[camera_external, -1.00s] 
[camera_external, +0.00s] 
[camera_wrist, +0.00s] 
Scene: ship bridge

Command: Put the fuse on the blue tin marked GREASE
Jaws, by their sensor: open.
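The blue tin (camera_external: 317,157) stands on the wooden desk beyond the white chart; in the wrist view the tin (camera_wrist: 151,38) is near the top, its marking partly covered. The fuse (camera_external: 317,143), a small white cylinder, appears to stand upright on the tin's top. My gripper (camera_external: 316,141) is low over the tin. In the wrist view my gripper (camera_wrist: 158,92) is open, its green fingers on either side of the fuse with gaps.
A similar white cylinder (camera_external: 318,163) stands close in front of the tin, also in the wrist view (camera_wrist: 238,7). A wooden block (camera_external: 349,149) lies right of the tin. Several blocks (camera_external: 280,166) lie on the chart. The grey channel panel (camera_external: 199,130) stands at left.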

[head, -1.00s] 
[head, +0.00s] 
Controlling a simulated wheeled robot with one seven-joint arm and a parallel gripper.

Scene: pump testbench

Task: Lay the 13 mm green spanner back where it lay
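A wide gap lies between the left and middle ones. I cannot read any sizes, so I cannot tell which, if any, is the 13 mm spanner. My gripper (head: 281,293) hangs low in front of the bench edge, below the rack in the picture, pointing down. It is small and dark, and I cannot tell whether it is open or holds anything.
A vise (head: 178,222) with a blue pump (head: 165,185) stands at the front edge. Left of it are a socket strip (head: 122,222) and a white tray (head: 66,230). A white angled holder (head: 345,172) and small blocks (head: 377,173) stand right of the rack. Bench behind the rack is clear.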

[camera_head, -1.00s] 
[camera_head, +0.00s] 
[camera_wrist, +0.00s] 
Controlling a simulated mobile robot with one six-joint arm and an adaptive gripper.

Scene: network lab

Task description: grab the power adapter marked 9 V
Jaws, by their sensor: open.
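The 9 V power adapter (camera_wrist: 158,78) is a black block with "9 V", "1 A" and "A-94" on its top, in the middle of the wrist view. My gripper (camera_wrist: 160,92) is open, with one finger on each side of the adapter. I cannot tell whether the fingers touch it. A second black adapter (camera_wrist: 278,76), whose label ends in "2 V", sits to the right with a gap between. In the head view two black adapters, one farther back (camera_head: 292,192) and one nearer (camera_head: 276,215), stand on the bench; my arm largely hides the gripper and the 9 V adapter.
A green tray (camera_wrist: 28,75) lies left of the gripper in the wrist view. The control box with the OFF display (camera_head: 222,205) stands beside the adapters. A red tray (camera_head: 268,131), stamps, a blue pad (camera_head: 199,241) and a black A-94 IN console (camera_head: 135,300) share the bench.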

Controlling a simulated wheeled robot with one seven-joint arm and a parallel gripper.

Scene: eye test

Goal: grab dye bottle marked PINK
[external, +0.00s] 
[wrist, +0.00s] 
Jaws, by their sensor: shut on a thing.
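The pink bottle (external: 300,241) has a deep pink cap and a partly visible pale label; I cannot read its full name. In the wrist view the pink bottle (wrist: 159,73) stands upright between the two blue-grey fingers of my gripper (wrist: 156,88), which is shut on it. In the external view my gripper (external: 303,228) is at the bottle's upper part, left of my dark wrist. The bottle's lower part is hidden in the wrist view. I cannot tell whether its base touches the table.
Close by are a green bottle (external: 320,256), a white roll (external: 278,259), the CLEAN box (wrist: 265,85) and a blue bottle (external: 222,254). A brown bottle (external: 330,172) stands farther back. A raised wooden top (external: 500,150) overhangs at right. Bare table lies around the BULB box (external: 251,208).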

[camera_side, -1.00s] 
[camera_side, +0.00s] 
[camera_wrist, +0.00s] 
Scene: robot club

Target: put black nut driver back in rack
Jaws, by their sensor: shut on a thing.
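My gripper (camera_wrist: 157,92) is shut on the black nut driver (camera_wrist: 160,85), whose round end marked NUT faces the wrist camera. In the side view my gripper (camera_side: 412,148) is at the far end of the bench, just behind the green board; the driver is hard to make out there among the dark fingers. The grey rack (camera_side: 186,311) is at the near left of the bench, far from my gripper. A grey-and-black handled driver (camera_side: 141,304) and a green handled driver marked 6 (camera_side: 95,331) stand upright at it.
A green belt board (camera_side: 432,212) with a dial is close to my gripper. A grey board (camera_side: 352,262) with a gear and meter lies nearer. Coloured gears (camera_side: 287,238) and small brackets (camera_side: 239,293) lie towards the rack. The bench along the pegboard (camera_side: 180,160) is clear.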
━━━━━━━━━━━━━━━━
▸ Problem statement
Only the lines from the one containing "Controlling a simulated mobile" through the one containing "Task description: grab" are to be reproduced, exactly as they appear.

▸ The reply
Controlling a simulated mobile robot with one six-joint arm and an adaptive gripper.

Scene: network lab

Task description: grab the power adapter marked 9 V

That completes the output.